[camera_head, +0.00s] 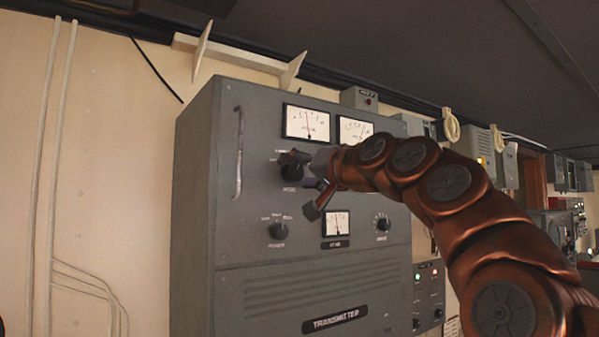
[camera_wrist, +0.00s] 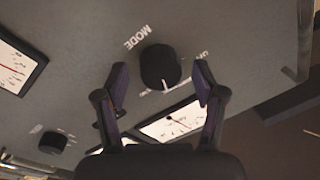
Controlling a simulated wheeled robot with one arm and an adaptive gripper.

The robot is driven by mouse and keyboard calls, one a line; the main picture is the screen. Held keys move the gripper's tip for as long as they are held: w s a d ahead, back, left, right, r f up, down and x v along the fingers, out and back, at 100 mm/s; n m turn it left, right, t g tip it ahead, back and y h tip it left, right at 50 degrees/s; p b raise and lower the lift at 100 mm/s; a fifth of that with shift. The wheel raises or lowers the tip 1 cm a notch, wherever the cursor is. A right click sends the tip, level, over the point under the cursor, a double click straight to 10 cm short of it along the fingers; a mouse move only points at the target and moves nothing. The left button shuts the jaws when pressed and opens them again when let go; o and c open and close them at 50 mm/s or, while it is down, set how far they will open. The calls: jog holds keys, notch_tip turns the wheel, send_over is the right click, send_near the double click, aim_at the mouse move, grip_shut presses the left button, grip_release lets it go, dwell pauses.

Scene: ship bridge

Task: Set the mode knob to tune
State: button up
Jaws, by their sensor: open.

######

**Request:**
Each line from the one containing "Scene: ship bridge" to the end of the listing above should be copied exactly, and nothing else.

**Completed exercise:**
Scene: ship bridge

Task: Set the mode knob to tune
State: button up
Jaws, by their sensor: open.

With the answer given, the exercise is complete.